Many of the plans for the drainage ditches required the county to obtain about 15 easements from landowners in Dammeron Valley, including four that were approved by the Washington County Commission Tuesday.

While the current effort in digging the ditches will not be enough to prevent flooding from a storm the size of the one in July that affected 200 homes in the area, it is a good start, county engineer Todd Edwards told St. George News.

Getting the easements from landowners without needing to pay any of them has been one of the biggest reasons the county has been able to move forward with the flood prevention project smoothly, Edwards said.

“These easements will allow us to go in and put in drainages in case we have another storm like the one we had this past summer,” commissioner Dean Cox said in Tuesday’s County Commission meeting. “Hopefully the water will be able to run somewhere.”

Edwards estimated the length of the ditches to be nearly a mile long since they started the project in August. Of the $100,000 allotted to the project from the county, “we’ve used about half of that,” he said.

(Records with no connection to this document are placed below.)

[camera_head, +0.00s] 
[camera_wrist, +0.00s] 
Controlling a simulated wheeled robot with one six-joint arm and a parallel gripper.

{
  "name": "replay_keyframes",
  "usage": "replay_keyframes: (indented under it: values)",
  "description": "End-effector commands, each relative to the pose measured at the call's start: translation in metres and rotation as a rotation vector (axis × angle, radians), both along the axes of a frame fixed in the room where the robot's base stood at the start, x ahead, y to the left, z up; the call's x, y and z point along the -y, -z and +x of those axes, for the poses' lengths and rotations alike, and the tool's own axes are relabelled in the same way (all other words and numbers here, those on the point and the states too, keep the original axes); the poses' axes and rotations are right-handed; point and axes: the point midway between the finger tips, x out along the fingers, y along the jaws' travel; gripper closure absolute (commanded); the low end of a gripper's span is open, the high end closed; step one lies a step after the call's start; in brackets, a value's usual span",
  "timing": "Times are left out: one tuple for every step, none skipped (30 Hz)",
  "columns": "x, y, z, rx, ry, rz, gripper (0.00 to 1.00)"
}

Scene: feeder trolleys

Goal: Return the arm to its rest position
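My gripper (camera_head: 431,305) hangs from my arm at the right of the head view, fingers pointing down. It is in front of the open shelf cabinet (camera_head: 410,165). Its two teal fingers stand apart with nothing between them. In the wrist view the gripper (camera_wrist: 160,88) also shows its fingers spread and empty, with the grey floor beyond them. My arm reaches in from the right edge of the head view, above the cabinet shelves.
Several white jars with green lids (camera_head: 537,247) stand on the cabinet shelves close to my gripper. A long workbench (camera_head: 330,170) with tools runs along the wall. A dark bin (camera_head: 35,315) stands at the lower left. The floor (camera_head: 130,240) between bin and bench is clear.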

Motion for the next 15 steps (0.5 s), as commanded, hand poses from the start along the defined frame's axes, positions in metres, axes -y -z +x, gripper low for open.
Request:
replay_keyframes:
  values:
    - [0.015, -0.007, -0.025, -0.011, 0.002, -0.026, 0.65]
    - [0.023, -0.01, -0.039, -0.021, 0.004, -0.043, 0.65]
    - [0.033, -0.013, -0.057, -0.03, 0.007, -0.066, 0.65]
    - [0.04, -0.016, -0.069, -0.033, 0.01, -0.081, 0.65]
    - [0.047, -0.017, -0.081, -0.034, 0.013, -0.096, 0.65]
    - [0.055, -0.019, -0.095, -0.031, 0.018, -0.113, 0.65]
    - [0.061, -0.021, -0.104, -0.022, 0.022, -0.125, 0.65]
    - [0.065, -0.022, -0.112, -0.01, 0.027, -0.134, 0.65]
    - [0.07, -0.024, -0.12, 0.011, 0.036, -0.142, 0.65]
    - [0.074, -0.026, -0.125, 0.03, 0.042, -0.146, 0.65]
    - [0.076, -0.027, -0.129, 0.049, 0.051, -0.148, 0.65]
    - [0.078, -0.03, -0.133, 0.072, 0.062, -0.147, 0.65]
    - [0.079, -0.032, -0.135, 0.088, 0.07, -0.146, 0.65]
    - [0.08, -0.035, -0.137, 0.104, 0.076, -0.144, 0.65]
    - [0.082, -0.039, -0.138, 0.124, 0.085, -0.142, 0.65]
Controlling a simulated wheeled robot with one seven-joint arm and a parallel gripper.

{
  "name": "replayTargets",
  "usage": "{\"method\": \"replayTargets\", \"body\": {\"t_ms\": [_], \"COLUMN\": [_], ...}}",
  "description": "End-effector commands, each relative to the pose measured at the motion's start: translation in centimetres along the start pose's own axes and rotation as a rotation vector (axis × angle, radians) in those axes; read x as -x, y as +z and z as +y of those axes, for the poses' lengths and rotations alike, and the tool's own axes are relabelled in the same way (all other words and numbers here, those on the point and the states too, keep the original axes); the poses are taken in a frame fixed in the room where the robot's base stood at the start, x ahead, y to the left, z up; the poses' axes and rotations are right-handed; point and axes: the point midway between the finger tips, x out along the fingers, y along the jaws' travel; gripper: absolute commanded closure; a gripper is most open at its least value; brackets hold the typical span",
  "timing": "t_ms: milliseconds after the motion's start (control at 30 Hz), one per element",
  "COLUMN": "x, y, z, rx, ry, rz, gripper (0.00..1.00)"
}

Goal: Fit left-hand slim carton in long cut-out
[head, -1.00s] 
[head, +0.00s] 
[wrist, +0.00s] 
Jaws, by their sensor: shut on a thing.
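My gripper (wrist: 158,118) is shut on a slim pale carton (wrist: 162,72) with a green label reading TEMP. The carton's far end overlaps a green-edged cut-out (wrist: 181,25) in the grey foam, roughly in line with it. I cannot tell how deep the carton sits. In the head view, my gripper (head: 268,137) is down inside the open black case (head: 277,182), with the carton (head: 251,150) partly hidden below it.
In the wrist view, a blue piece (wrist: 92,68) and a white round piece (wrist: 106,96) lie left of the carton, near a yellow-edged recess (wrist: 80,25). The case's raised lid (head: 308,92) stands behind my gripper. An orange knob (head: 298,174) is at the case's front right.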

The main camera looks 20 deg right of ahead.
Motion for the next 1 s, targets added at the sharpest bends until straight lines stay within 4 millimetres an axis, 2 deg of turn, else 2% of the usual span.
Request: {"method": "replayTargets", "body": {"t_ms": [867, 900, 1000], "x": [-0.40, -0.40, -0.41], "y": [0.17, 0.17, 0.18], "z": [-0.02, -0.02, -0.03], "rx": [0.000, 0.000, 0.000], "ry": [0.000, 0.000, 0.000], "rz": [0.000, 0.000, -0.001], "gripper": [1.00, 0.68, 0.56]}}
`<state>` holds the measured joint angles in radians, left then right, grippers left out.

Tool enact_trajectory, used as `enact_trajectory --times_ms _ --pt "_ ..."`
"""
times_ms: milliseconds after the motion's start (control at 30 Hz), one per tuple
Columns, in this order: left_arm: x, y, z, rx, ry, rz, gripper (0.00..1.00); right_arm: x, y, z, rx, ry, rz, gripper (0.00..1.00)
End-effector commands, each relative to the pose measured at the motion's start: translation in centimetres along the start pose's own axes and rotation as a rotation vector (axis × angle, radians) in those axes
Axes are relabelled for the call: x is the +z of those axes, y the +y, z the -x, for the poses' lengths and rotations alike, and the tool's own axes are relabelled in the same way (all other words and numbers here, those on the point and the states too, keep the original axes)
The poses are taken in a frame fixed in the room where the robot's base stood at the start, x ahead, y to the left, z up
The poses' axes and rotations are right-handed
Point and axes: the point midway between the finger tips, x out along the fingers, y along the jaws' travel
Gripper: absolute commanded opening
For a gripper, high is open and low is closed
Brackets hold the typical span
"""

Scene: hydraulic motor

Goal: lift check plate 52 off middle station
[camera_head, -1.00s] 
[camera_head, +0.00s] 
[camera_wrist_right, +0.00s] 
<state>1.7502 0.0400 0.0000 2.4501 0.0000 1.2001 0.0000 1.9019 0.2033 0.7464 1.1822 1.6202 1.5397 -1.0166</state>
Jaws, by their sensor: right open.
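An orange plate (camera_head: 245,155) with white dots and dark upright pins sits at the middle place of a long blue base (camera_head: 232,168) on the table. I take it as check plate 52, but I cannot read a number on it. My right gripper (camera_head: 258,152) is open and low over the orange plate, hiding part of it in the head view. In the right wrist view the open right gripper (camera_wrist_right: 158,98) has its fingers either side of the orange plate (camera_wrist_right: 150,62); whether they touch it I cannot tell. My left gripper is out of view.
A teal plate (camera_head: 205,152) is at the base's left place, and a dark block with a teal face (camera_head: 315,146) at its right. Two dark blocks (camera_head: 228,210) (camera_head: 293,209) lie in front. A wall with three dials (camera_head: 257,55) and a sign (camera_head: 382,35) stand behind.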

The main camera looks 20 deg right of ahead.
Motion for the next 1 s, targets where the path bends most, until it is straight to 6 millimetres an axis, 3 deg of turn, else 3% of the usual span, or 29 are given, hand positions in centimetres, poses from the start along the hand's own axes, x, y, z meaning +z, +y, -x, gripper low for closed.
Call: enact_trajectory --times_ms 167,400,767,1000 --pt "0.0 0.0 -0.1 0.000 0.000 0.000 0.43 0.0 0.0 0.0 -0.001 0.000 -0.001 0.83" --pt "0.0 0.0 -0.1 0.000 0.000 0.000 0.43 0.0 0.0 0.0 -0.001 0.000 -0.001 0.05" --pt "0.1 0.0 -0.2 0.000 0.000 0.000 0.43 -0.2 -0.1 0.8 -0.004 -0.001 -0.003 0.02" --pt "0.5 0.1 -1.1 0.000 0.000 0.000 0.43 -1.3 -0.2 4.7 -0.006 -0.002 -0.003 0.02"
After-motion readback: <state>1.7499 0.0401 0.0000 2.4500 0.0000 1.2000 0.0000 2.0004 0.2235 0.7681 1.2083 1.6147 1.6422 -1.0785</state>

The county is hoping to receive additional funding from the Natural Resources Conservation Service, which is a program run by the U.S. Department of Agriculture that can provide financial assistance for projects to reduce flooding around the nation. Once funding from the NRCS comes to the county, Edwards said he hopes to start construction on four detention basins on the east side of the community to hold water coming down from the mountains. The detention basins are estimated to cost between $500,000 and $1 million each.